[Work to do]
Quote every line below exactly as it reads.

[Data excerpts]
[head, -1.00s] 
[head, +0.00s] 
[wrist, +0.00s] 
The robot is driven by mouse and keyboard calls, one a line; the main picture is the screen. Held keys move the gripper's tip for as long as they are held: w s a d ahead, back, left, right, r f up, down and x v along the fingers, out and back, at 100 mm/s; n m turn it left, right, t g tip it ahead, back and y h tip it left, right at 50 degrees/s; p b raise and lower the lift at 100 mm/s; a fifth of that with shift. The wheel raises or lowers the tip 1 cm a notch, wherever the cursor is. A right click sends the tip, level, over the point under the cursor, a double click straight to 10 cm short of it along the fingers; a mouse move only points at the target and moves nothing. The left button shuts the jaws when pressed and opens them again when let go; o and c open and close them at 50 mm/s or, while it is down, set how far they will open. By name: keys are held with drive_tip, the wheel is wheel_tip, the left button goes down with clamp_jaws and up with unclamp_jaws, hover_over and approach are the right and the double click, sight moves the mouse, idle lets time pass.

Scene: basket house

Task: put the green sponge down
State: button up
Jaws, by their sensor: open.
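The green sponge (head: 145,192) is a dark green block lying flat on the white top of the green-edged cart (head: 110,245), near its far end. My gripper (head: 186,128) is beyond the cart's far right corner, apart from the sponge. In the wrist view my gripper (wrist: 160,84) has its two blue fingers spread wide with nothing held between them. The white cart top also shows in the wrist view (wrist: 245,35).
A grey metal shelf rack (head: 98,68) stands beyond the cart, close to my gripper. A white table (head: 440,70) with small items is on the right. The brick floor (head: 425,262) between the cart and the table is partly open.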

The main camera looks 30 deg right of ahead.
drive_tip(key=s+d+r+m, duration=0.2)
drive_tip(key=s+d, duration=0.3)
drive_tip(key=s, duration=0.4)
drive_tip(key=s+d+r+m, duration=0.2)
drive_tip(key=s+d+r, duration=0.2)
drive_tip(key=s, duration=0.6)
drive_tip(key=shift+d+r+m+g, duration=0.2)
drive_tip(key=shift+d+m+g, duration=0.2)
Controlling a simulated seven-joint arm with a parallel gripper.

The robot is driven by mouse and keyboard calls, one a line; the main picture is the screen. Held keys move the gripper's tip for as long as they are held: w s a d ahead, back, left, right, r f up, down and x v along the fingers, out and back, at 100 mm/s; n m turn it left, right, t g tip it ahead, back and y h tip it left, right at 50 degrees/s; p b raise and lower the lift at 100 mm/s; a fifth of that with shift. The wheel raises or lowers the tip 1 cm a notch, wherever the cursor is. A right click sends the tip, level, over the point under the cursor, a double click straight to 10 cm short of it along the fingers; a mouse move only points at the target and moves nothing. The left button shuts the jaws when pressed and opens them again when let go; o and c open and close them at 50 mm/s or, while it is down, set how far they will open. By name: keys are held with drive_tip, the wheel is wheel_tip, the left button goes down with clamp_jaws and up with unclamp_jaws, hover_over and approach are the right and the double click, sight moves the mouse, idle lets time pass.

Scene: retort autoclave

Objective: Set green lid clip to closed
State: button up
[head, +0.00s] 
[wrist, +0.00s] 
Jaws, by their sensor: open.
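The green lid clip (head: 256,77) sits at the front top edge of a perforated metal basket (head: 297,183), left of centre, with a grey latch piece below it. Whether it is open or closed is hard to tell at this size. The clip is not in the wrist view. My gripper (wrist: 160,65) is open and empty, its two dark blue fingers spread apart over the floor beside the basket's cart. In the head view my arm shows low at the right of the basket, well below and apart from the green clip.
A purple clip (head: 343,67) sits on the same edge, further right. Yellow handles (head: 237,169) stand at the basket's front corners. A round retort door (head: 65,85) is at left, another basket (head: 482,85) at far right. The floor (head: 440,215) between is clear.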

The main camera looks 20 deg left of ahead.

[Response]
[head, -1.00s] 
[head, +0.00s] 
[wrist, +0.00s] 
The robot is driven by mouse and keyboard calls, one a line; the main picture is the screen. Held keys move the gripper's tip for as long as they are held: w s a d ahead, back, left, right, r f up, down and x v along the fingers, out and back, at 100 mm/s; n m turn it left, right, t g tip it ahead, back and y h tip it left, right at 50 degrees/s; p b raise and lower the lift at 100 mm/s; a fifth of that with shift. The wheel raises or lowers the tip 1 cm a notch, wherever the cursor is. A right click sends the tip, level, over the point under the cursor, a double click straight to 10 cm short of it along the fingers; a mouse move only points at the target and moves nothing. The left button shuts the jaws when pressed and opens them again when let go; o and c open and close them at 50 mm/s or, while it is down, set how far they will open. By name: keys are held with drive_tip, the wheel is wheel_tip, the left button goes down with clamp_jaws and up with unclamp_jaws, hover_over and approach are the right and the double click, sight moves the mouse, idle lets time pass.

Scene: basket house

Task: put the green sponge down
State: button up
Jaws, by their sensor: open.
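The green sponge (head: 145,192) is a dark green block lying flat on the white top of the green-edged cart (head: 110,245), near its far end. My gripper (head: 186,128) is beyond the cart's far right corner, apart from the sponge. In the wrist view my gripper (wrist: 160,84) has its two blue fingers spread wide with nothing held between them. The white cart top also shows in the wrist view (wrist: 245,35).
A grey metal shelf rack (head: 98,68) stands beyond the cart, close to my gripper. A white table (head: 440,70) with small items is on the right. The brick floor (head: 425,262) between the cart and the table is partly open.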

The main camera looks 30 deg right of ahead.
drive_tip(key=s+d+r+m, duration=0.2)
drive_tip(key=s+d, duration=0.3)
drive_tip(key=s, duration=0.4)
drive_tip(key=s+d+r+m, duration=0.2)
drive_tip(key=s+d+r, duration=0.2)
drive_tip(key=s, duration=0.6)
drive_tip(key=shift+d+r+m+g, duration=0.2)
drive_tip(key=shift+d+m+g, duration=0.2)
Controlling a simulated seven-joint arm with a parallel gripper.

The robot is driven by mouse and keyboard calls, one a line; the main picture is the screen. Held keys move the gripper's tip for as long as they are held: w s a d ahead, back, left, right, r f up, down and x v along the fingers, out and back, at 100 mm/s; n m turn it left, right, t g tip it ahead, back and y h tip it left, right at 50 degrees/s; p b raise and lower the lift at 100 mm/s; a fifth of that with shift. The wheel raises or lowers the tip 1 cm a notch, wherever the cursor is. A right click sends the tip, level, over the point under the cursor, a double click straight to 10 cm short of it along the fingers; a mouse move only points at the target and moves nothing. The left button shuts the jaws when pressed and opens them again when let go; o and c open and close them at 50 mm/s or, while it is down, set how far they will open. By name: keys are held with drive_tip, the wheel is wheel_tip, the left button goes down with clamp_jaws and up with unclamp_jaws, hover_over and approach are the right and the double click, sight moves the mouse, idle lets time pass.

Scene: retort autoclave

Objective: Set green lid clip to closed
State: button up
[head, +0.00s] 
[wrist, +0.00s] 
Jaws, by their sensor: open.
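The green lid clip (head: 256,77) sits at the front top edge of a perforated metal basket (head: 297,183), left of centre, with a grey latch piece below it. Whether it is open or closed is hard to tell at this size. The clip is not in the wrist view. My gripper (wrist: 160,65) is open and empty, its two dark blue fingers spread apart over the floor beside the basket's cart. In the head view my arm shows low at the right of the basket, well below and apart from the green clip.
A purple clip (head: 343,67) sits on the same edge, further right. Yellow handles (head: 237,169) stand at the basket's front corners. A round retort door (head: 65,85) is at left, another basket (head: 482,85) at far right. The floor (head: 440,215) between is clear.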

The main camera looks 20 deg left of ahead.

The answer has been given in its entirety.